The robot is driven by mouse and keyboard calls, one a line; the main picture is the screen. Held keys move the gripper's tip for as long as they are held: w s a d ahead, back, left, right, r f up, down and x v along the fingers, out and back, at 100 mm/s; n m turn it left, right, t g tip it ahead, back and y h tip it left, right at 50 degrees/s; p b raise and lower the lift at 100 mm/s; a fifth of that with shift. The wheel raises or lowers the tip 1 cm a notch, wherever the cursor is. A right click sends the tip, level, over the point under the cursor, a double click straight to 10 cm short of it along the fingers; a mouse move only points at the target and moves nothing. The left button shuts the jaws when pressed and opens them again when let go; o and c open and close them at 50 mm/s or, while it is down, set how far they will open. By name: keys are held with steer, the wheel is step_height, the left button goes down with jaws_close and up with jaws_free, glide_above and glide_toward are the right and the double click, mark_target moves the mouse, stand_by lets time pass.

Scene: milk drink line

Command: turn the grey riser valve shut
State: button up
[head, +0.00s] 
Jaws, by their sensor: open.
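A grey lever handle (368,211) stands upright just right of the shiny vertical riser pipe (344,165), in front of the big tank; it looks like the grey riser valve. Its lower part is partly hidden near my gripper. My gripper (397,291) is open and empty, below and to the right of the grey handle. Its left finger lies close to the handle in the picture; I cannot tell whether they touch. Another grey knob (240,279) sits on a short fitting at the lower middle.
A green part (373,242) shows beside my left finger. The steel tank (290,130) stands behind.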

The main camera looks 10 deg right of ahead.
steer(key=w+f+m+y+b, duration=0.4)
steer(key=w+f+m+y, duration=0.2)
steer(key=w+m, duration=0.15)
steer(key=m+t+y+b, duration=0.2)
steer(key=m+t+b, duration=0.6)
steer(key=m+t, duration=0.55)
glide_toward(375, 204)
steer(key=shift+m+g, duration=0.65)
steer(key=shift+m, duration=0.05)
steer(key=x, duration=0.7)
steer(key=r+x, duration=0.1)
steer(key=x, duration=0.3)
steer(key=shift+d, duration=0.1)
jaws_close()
━━━━━━━━━━━━━━━━━━━━━━━━━━━━━━
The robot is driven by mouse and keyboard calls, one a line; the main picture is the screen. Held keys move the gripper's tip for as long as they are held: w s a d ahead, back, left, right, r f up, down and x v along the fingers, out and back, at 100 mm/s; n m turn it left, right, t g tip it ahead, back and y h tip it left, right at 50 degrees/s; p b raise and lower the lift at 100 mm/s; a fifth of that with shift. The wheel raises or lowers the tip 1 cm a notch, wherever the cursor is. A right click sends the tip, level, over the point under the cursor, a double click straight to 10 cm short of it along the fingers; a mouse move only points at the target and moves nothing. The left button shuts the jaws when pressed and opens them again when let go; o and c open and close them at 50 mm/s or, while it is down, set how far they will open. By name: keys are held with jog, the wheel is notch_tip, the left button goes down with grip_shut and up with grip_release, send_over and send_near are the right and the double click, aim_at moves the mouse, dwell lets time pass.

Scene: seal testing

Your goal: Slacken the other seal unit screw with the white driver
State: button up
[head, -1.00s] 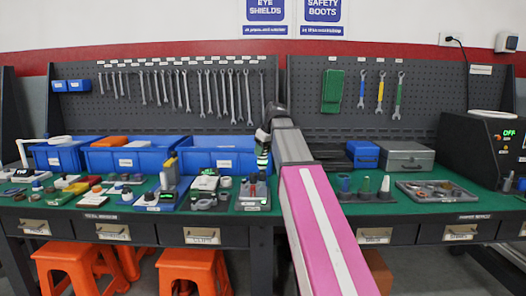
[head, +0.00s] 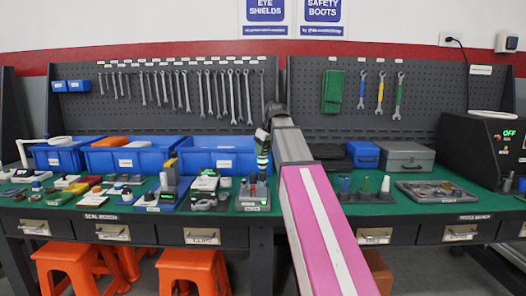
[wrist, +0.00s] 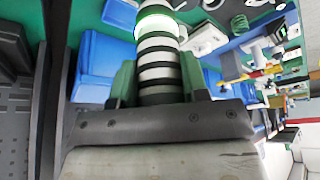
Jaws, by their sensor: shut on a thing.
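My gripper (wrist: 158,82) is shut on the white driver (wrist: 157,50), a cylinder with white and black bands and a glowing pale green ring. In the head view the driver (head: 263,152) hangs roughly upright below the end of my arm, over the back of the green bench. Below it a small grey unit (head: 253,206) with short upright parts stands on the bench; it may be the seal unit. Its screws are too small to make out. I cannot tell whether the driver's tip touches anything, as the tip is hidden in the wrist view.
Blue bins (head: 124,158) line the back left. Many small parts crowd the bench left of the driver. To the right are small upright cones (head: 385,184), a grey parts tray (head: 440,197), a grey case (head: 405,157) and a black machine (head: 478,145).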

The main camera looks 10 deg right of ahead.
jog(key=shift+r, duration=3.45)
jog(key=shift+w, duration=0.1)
━━━━━━━━━━━━━━━━━━━━━━━━━━━━━━
-- Work instructions --
Examine the data above and state how many of its lines contain the word "Scene", with no further remarks.

-- Reply to the exercise --
2